» STATED PROBLEM
Copy out all the lines where "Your" shows up.

» RECORDS FOR THIS TASK
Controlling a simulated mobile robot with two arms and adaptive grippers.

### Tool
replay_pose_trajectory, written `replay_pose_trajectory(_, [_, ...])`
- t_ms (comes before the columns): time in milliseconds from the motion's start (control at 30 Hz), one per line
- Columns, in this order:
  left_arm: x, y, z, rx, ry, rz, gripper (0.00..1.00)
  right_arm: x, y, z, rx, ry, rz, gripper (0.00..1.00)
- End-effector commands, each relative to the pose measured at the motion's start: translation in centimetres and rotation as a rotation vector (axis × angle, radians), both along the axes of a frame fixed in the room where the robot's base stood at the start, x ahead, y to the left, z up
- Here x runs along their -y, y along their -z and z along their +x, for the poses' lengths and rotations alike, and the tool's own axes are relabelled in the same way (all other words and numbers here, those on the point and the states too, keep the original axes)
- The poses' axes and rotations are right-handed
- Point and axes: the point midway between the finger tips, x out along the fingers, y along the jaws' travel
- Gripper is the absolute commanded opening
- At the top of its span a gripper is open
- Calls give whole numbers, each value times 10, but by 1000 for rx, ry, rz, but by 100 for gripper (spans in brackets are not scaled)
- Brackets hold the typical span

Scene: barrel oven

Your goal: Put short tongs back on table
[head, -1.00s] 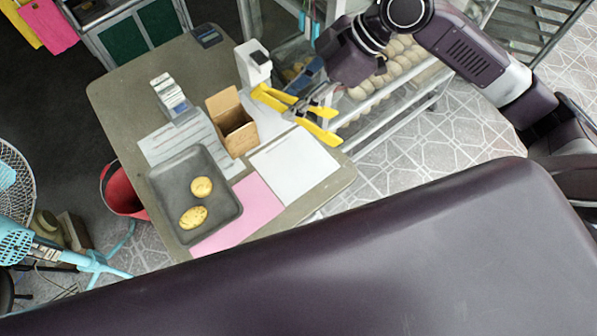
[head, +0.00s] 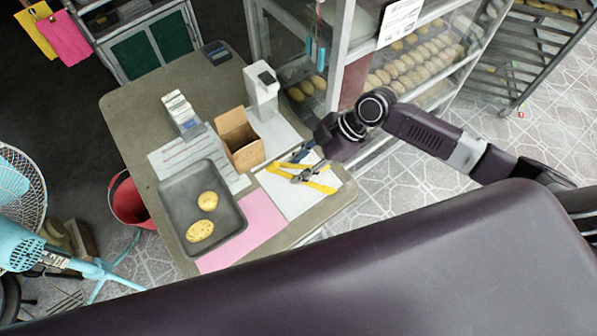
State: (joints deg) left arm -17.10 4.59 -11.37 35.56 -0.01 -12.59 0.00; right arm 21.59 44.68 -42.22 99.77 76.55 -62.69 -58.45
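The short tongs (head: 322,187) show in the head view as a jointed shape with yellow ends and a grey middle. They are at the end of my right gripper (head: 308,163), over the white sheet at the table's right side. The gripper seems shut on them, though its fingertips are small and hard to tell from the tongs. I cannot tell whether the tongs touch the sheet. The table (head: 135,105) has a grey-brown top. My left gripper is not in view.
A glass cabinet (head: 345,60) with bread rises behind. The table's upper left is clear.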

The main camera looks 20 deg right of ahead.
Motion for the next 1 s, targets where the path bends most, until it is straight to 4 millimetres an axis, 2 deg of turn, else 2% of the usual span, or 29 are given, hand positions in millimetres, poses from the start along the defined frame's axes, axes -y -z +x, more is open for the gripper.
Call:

---

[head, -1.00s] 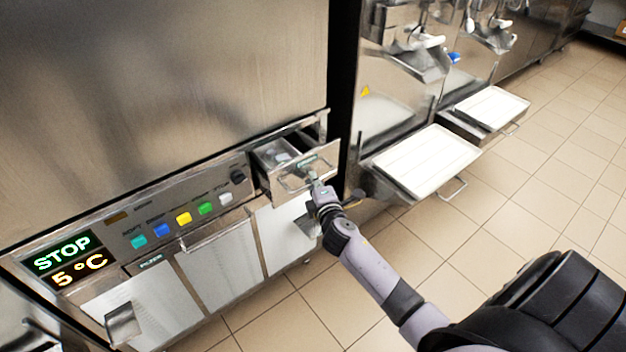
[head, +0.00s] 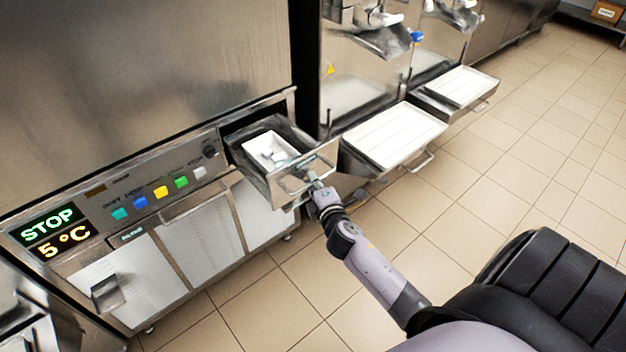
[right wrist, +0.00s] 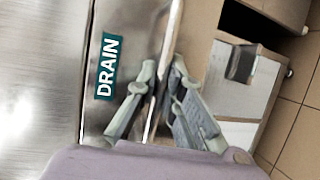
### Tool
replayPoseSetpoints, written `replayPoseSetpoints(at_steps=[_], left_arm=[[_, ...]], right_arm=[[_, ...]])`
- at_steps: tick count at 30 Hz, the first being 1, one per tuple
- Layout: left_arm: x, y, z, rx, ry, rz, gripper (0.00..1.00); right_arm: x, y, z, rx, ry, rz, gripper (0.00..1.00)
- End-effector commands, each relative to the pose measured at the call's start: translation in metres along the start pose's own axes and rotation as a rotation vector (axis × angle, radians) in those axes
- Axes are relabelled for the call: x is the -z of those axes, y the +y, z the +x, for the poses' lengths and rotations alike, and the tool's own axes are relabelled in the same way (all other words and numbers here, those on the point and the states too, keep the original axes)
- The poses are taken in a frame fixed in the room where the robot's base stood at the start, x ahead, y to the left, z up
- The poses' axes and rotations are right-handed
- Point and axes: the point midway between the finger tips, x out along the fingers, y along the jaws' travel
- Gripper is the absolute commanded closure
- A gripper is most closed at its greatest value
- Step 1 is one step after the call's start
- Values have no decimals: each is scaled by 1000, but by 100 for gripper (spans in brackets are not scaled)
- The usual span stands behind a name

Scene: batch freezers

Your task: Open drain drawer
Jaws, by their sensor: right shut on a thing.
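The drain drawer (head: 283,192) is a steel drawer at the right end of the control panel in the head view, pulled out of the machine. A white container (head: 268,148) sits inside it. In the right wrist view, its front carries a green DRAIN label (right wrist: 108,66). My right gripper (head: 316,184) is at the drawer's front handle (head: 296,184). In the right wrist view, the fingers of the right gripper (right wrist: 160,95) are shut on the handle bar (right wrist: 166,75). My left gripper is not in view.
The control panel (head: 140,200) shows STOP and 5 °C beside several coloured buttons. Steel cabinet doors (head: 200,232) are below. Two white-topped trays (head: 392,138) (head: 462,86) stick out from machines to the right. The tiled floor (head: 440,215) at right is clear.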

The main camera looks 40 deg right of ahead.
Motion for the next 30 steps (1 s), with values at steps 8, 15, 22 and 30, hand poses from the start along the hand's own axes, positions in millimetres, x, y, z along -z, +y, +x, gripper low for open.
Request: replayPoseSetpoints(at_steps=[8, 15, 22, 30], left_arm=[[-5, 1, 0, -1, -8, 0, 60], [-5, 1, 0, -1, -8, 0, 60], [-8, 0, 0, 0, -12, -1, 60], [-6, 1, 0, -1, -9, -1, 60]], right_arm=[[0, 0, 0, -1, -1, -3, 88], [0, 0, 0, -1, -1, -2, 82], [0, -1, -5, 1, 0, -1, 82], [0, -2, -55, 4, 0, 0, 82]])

---

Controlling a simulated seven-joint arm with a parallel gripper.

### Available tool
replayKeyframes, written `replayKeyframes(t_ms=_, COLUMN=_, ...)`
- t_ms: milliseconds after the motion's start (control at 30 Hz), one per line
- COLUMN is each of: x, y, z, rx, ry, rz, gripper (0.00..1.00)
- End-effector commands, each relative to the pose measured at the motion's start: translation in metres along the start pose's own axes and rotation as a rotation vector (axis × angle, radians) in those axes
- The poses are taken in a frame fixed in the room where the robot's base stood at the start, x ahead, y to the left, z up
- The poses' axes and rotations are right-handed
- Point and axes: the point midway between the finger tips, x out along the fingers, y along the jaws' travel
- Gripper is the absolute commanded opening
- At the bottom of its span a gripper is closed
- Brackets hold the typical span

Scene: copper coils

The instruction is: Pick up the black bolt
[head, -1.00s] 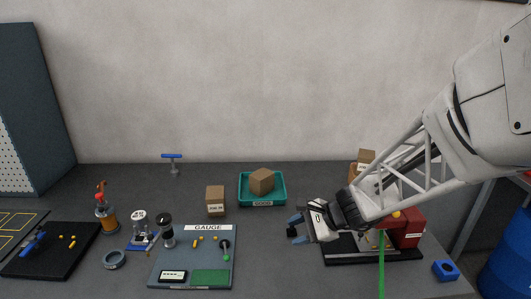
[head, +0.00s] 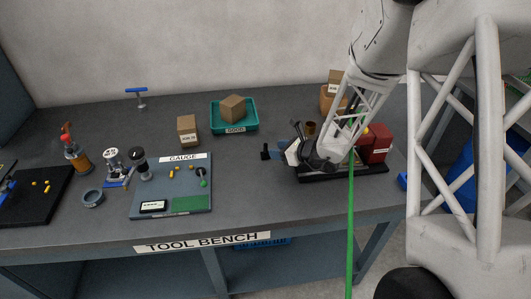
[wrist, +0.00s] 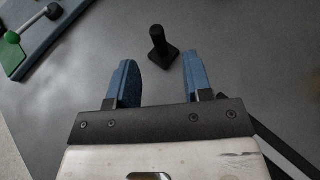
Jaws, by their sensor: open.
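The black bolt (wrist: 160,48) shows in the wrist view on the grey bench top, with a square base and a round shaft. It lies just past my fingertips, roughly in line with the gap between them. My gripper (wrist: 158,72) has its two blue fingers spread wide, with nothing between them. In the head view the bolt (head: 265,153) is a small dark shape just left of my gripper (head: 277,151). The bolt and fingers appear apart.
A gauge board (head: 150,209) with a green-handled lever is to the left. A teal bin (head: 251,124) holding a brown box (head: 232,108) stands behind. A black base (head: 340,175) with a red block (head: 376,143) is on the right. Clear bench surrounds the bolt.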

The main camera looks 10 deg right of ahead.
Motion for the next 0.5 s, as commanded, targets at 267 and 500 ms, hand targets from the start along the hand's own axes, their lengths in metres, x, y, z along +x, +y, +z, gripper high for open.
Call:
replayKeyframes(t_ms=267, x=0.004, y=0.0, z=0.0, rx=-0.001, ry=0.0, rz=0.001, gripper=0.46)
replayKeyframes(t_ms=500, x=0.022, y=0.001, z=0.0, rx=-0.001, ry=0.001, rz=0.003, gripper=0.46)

» REPLY
Your goal: Put short tongs back on table
Your task: Open drain drawer

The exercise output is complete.